KEY POINTS:
What's this - Graeme Rogerson retiring?
You'd like to be betting against it.
Yet racing's dynamo, who gives the impression he'll never be dead and buried, gave a slight hint at possible retirement after winning yesterday's A$5 million Emirates Melbourne Cup with Efficient.
"I've won a Golden Slipper and a Derby, now the Melbourne Cup - we'll see."
They'll be laying bets right up to start time on that one.
That wasn't the only strange moment after yesterday's Cup.
One of the original four owners before Graeme Rogerson sold 75 per cent of the horse to multi-millionaire Lloyd Williams is Wellington property valuer Mike Sellars.
Sellars stood in the Flemington birdcage after the race looking as if someone had just hit him over the head with a baseball bat.
"I can't believe how composed I am - I've just won the Melbourne Cup for God's sake.
"Normally I'm the 'you beaut, get up you good thing, let's drink plenty of champagne' kind of bloke after winning a race - look at me, you wouldn't think I'd just won the biggest race ever."
It wasn't composure, it was disbelief.
It affected Sellars so deeply, it actually didn't occur to him to go out to the official presentation and receive the Cup.
"Hadn't you better go out there and be part of that," someone from the media said.
"Yes, I suppose I should," and off he wandered.
But it wasn't quite that simple.
Because of the equine influenza problem, the Flemington birdcage is sectioned into authorised and unauthorised areas. To go near where the horses are, and to get to the presentation, Sellars had to get through two sets of gates that were not meant to be opened.

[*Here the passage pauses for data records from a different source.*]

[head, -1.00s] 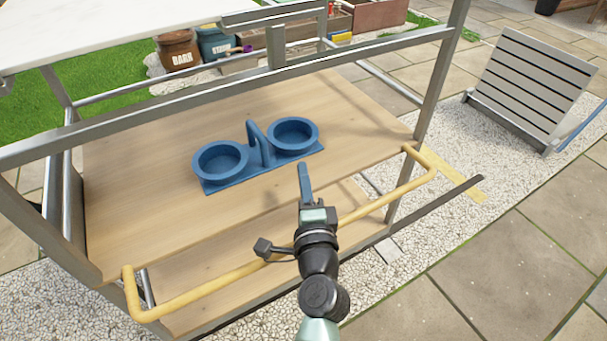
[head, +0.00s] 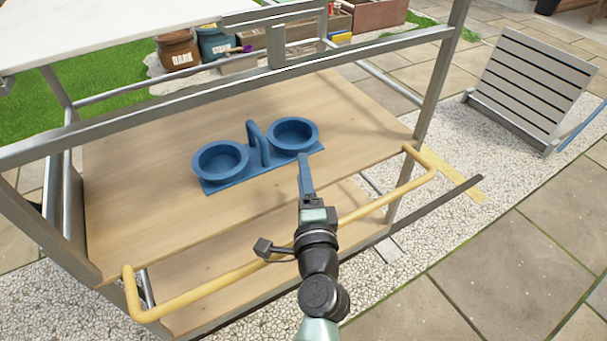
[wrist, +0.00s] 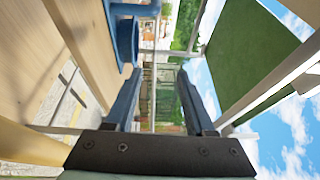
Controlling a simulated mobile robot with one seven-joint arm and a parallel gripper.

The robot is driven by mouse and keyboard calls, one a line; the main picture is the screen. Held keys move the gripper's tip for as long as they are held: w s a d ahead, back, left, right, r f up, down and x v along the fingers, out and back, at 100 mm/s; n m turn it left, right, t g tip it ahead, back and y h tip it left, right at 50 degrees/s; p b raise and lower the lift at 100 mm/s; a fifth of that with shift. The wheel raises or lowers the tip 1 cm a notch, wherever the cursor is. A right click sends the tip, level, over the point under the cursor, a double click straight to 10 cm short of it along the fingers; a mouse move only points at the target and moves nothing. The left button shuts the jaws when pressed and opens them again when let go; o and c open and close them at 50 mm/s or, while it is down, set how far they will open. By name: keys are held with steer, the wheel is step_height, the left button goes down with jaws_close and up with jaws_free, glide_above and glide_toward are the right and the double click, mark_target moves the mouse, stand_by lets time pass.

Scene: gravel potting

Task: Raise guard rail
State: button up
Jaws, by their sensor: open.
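The guard rail is a yellow bar (head: 215,288) with bent ends, running along the front edge of the wooden shelf, low at the shelf's level. My arm crosses in front of its middle and hides a short stretch. My gripper (head: 304,175) is over the shelf's front edge, beyond the rail, and points toward the back of the shelf. In the wrist view its two fingers (wrist: 158,90) stand apart with nothing between them. A pale yellow bar, apparently the rail, shows at the lower left of the wrist view (wrist: 30,146).
A blue double-ring holder with a handle (head: 225,184) stands on the wooden shelf (head: 130,215), beyond my gripper. A grey metal frame bar (head: 190,99) crosses above the shelf, with a post (head: 437,85) at right. A slatted grey panel (head: 530,85) stands on gravel at right.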

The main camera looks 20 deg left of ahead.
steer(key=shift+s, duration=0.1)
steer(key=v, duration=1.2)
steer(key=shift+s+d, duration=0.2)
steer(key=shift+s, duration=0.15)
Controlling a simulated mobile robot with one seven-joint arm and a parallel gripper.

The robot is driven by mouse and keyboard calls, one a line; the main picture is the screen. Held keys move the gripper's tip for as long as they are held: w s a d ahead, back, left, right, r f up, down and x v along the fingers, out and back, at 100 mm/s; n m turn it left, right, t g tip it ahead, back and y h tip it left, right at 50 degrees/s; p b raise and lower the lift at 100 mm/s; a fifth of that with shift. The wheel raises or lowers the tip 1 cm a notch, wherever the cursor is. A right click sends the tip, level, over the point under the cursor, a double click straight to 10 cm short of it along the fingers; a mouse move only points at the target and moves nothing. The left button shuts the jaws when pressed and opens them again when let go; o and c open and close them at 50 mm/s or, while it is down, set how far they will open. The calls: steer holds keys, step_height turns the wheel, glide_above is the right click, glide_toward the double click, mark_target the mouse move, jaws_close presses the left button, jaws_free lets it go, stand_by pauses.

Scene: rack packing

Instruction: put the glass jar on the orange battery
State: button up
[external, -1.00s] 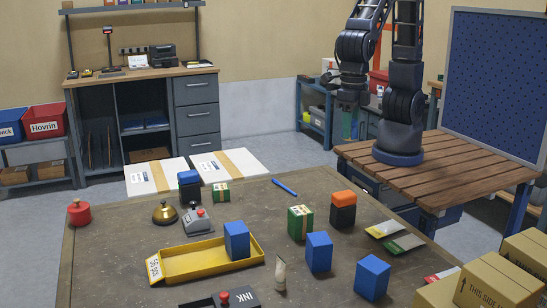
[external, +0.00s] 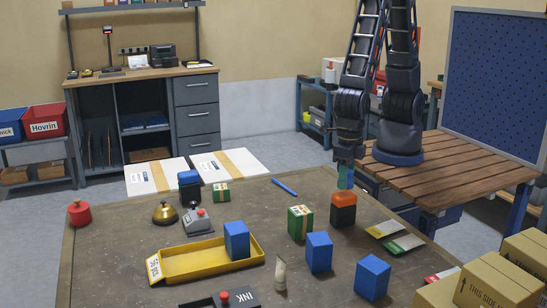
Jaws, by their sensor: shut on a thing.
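The orange battery (external: 343,211), a block with an orange top and dark lower part, stands upright on the dark table at its back right. My gripper (external: 347,163) is shut on the glass jar (external: 346,180), a small see-through teal thing held upright beneath it. In the picture the jar's lower end is directly above the battery's orange top. I cannot tell whether they touch or whether the jar is slightly behind it. The fingers are small and partly hidden against the arm.
A green box (external: 300,222) stands close left of the battery. Blue blocks (external: 319,252) stand in front. Flat packets (external: 395,236) lie to the right. A blue marker (external: 284,187) lies behind left. A yellow tray (external: 190,262) holds a blue block.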

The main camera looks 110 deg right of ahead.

After quite a bit of negotiating with officials, he was allowed through and missed the first half of the presentation.
Sellars owns a quarter of Efficient with his brother Tony, Scott Williams (no relation of Lloyd's) and Graeme Hunt.
Sellars says he has never met Lloyd Williams.
The Sellars family have the right breeding to be group one winners in Australia. They are direct descendants of the Cox family, of Cox Plate fame.
Efficient had to be brave to win because English stayer Purple Moon gave him something to chase from the home turn.
Damien Oliver rode a magnificent race on Purple Moon, who still looked to be holding Efficient 100m from the finish.
His trainer Luca Cumani went home after his first attempt on the Melbourne Cup last year confident he knew what was required to win the race.
Cumani did his homework well and missed by only a narrow margin.
"We'll be back, we've got some unfinished business," he said as he walked off to see how Purple Moon had pulled up.
Another who will definitely be back is Irish trainer Aidan O'Brien, whose immature stayer Mahler ran so well for third.
Although sweating between his back legs shortly before the start, Mahler did not get as worked up as O'Brien had imagined he might.
It was also O'Brien's first Cup and he says it makes him even more determined to one day win the race.
"I've never seen anything like this - there's nothing like this in the world."
Melbourne Cup finishing order
1. Efficient (6)
2. Purple Moon (12)
3. Mahler (24)
4. Zipping
5. Dolphin Jo
6. On A Jeune
7. Blue Monday
8. Master O'Reilly
9. Sculptor
10. Lazer Sharp
11. Douro Valley
12. Sirmione
13. Princess Coup
14. Tawqeet
15. Eskimo Queen
16. Scenic Shot
17. Black Tom,
18. Sarrera
19. Blutigeroo
20. Railings
21. Tungsten Strike
Scratched: Scratched: Gallic, Maybe Better, The Fuzz.